• Recorded information
☆ ☆ ☆
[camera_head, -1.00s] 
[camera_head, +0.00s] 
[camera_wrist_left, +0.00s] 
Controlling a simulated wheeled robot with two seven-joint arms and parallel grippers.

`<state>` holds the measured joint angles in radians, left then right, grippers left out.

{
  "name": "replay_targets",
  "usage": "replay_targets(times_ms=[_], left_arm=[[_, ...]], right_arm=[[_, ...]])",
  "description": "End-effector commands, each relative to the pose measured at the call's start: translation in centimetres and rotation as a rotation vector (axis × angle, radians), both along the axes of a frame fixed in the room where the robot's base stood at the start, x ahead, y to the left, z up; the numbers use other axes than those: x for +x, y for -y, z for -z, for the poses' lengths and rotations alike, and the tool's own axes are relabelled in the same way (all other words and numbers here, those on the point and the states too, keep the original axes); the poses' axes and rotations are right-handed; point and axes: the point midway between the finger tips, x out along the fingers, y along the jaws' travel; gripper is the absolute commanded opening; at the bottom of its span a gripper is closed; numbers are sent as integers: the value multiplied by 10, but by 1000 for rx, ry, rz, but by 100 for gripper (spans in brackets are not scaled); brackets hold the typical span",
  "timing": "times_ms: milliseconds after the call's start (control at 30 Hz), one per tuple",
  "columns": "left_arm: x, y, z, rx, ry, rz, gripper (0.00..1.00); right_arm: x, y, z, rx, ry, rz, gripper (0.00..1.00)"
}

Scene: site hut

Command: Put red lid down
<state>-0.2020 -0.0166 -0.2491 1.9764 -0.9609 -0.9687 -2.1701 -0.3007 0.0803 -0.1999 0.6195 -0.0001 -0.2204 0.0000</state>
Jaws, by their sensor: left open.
☆ ☆ ☆
• What is required
Reproduce the data, keeping every line exactly the same.

• Exercise output
[camera_head, -1.00s] 
[camera_head, +0.00s] 
[camera_wrist_left, +0.00s] 
Controlling a simulated wheeled robot with two seven-joint arms and parallel grippers.

`<state>` holds the measured joint angles in radians, left then right, grippers left out.

{
  "name": "replay_targets",
  "usage": "replay_targets(times_ms=[_], left_arm=[[_, ...]], right_arm=[[_, ...]])",
  "description": "End-effector commands, each relative to the pose measured at the call's start: translation in centimetres and rotation as a rotation vector (axis × angle, radians), both along the axes of a frame fixed in the room where the robot's base stood at the start, x ahead, y to the left, z up; the numbers use other axes than those: x for +x, y for -y, z for -z, for the poses' lengths and rotations alike, and the tool's own axes are relabelled in the same way (all other words and numbers here, those on the point and the states too, keep the original axes); the poses' axes and rotations are right-handed; point and axes: the point midway between the finger tips, x out along the fingers, y along the jaws' travel; gripper is the absolute commanded opening; at the bottom of its span a gripper is closed; numbers are sent as integers: the value multiplied by 10, but by 1000 for rx, ry, rz, but by 100 for gripper (spans in brackets are not scaled); brackets hold the typical span",
  "timing": "times_ms: milliseconds after the call's start (control at 30 Hz), one per tuple",
  "columns": "left_arm: x, y, z, rx, ry, rz, gripper (0.00..1.00); right_arm: x, y, z, rx, ry, rz, gripper (0.00..1.00)"
}

Scene: site hut

Command: Put red lid down
<state>-0.2020 -0.0166 -0.2491 1.9764 -0.9609 -0.9687 -2.1701 -0.3007 0.0803 -0.1999 0.6195 -0.0001 -0.2204 0.0000</state>
Jaws, by their sensor: left open.

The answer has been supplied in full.